DIRECTIONS: Pick every line from the data that holds the word "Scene".

GIVEN ENTRIES:
┄┄┄┄┄┄┄┄┄┄
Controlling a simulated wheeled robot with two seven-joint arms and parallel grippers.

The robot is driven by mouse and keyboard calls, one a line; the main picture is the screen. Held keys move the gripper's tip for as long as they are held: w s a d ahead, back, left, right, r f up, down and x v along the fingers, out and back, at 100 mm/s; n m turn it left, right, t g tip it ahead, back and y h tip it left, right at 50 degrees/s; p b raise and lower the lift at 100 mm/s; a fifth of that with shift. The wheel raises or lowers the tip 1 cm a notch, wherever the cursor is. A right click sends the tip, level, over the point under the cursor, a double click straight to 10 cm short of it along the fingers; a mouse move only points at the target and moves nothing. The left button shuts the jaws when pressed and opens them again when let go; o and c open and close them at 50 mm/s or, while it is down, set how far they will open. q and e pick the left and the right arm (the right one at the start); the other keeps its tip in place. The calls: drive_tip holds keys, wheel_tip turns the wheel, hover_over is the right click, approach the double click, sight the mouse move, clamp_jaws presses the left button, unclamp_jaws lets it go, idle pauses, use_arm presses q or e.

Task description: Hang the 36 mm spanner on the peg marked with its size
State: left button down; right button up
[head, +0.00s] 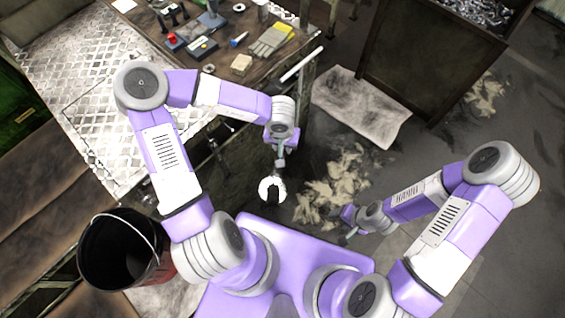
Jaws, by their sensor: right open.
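A pale open-ended spanner (265,189) shows below my left gripper (280,160), its open jaw facing down; its size mark cannot be read. My left gripper appears shut on the spanner's shank, beside the bench front and above the floor. My right gripper (349,232) is open and empty, low over the floor to the right of the spanner and apart from it. Small dark fittings (229,126) show along the bench front, but I cannot tell whether they are pegs. No peg size mark is readable.
The workbench (262,68) holds gloves (270,41), small tools and blocks. A black bucket (92,252) stands at the lower left. A dark bin of metal parts (420,62) stands at the upper right. Stained sheet (360,107) and rags (330,190) lie on the floor.

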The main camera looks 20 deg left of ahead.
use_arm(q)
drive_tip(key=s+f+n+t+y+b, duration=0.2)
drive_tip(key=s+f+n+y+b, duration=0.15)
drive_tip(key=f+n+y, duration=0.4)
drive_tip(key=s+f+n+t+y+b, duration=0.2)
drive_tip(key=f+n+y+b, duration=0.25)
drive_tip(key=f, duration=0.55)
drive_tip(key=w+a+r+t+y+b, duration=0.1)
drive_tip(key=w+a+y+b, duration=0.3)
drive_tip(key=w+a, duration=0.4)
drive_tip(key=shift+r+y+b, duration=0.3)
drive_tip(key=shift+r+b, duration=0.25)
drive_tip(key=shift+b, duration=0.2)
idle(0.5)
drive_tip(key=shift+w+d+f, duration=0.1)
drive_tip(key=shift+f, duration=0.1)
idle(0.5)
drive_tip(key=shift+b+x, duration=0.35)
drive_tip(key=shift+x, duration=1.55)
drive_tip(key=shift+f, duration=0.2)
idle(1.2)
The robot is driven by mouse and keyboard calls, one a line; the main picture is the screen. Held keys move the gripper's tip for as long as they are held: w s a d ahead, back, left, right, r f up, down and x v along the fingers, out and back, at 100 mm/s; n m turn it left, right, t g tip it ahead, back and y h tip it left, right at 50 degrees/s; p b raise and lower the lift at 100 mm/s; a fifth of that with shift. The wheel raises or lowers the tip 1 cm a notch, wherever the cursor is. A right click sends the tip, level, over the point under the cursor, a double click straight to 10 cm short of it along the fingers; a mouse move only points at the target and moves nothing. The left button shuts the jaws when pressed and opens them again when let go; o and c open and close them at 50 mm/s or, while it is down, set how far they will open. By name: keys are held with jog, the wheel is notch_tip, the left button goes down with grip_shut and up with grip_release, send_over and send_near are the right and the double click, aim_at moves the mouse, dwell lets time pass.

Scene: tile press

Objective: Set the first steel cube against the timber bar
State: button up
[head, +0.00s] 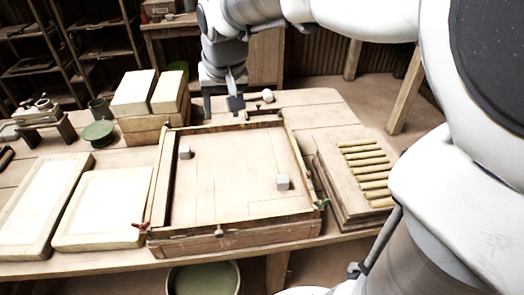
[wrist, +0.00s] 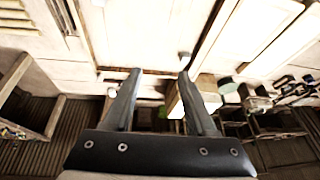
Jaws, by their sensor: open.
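Two small grey steel cubes lie apart on the pale floor of a shallow wooden frame in the head view. One cube (head: 185,152) is near the far left corner, the other cube (head: 283,182) is near the right side. Timber bars edge the frame, including a near bar (head: 230,234) and a far bar (head: 226,124); I cannot tell which is the task's bar. My gripper (head: 235,104) hangs above the far edge of the frame, away from both cubes. In the wrist view my gripper (wrist: 159,72) is open and empty, with a small cube (wrist: 184,54) partly showing beyond one fingertip.
Pale slabs (head: 100,210) lie left of the frame, and pale blocks (head: 147,92) stand on a wooden box behind it. A board with several yellowish rods (head: 366,165) lies to the right. Small clamps (head: 322,203) stick out at the frame's corners. The frame's middle is clear.

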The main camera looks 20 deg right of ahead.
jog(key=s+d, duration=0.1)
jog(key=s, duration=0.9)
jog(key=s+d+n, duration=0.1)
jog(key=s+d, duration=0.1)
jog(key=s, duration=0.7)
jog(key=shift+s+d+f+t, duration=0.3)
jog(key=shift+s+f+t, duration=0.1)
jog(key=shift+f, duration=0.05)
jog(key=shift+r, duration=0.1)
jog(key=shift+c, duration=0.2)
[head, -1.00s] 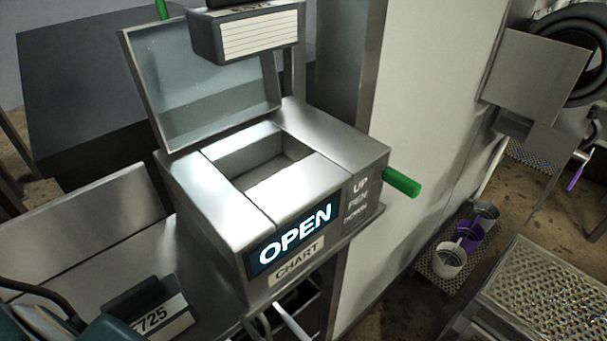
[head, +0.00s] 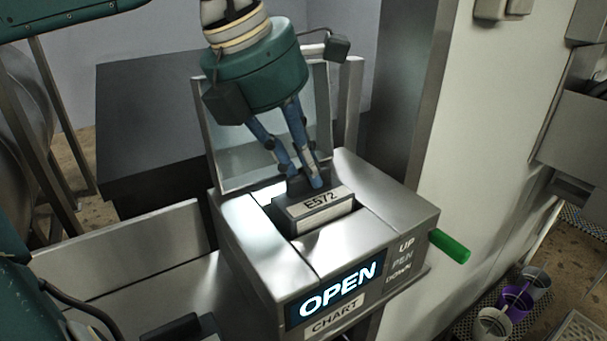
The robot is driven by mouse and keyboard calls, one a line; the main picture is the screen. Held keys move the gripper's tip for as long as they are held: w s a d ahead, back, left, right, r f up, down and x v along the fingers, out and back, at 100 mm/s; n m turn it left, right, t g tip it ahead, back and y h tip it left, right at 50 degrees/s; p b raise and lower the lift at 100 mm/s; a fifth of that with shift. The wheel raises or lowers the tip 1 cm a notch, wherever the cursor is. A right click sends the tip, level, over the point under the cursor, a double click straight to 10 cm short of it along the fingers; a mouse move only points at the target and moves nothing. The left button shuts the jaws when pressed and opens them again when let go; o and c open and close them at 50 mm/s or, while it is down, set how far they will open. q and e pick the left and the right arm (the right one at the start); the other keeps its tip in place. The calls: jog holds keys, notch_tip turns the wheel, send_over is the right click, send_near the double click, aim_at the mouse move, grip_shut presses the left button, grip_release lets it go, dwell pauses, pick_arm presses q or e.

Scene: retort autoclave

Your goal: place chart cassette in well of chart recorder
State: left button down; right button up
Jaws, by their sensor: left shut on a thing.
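The chart recorder (head: 245,235) is a steel box with its lid (head: 221,150) raised and a lit OPEN display (head: 338,291) on its front. My left gripper (head: 304,182), on a teal wrist with blue fingers, comes down from above. It is shut on the top of the dark chart cassette (head: 283,214), labelled E572. The cassette is upright and partly inside the recorder's well (head: 352,224), with its top and part of its pale front face showing. Whether its base touches the well floor is hidden.
A green handle (head: 450,246) sticks out on the recorder's right side beside UP, PEN and DOWN marks. A pale wall panel (head: 480,150) stands to the right. Cups (head: 515,300) sit low at the right. A dark cabinet (head: 150,130) is behind.

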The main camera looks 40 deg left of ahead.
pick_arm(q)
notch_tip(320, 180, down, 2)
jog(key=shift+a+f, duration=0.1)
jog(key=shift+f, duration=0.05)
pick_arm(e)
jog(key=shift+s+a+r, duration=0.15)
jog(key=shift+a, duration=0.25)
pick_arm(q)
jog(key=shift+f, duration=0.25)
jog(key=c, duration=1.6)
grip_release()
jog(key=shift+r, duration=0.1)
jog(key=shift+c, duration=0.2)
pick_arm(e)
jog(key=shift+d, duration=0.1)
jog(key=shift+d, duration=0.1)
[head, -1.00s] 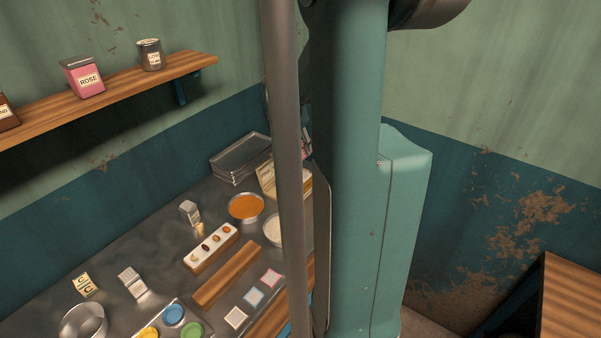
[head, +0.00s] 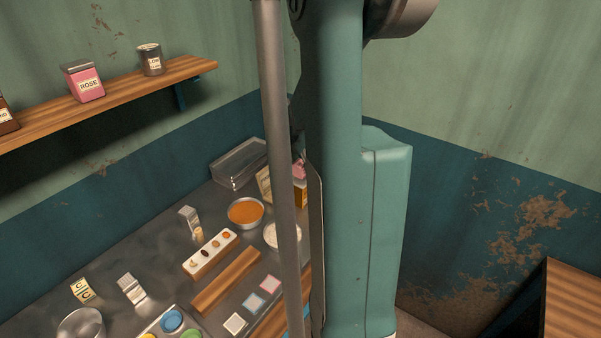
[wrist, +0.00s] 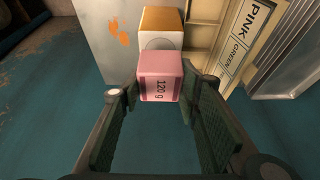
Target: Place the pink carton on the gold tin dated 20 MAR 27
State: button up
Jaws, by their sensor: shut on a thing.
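The pink carton (wrist: 160,77), marked "120 g", is held between the fingertips of my gripper (wrist: 162,88) in the wrist view. The gripper is shut on it. Just beyond it is a gold-topped tin (wrist: 161,20) with a white face and a grey round mark. The carton overlaps the lower part of this face, and I cannot tell whether they touch. No date is readable. In the head view the pink carton (head: 299,170) shows just above a gold tin (head: 301,195), partly hidden by my arm and the grey pole.
A cream card (wrist: 243,40) reading "PINK" and "GREEN" stands close right of the tin. A bowl of orange powder (head: 245,212), a white-filled bowl (head: 271,236) and a clear tray (head: 237,164) are nearby on the metal counter. A rose tin (head: 83,82) sits on the shelf.

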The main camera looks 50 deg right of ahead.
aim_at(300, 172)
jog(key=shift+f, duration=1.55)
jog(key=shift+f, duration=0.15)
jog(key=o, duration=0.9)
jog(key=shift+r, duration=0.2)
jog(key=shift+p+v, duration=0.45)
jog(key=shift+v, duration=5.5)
┄┄┄┄┄┄┄┄┄┄
ANSWER FOR THIS EXERCISE:
Scene: tile press
Scene: retort autoclave

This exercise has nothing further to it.